Leave out the pictures and copy everything else below exactly.

— BEGIN Data —

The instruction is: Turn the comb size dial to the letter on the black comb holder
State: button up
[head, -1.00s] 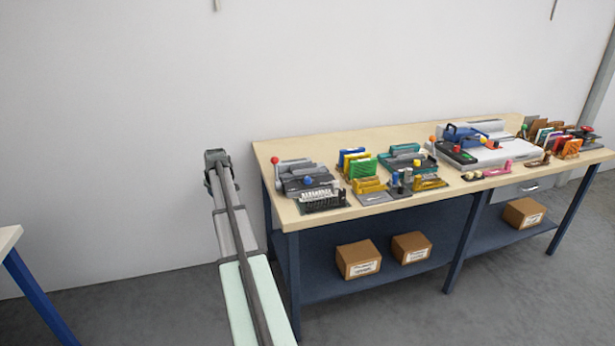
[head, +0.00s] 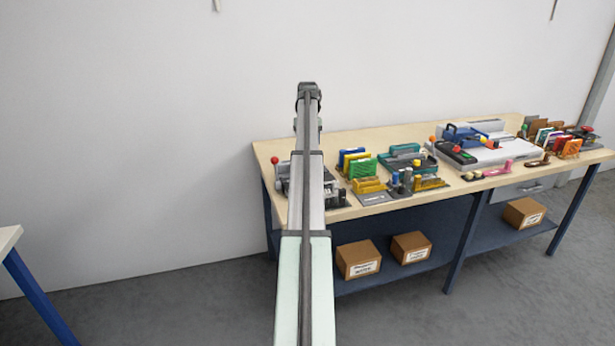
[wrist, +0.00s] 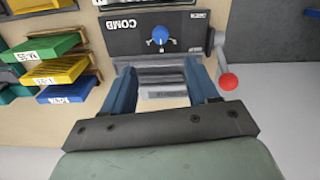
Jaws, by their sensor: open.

— END Data —

- Task answer
The instruction is: Turn the comb size dial to the letter on the black comb holder
State: button up
[head, -1.00s] 
[head, +0.00s] 
[wrist, +0.00s] 
Jaws, by their sensor: open.

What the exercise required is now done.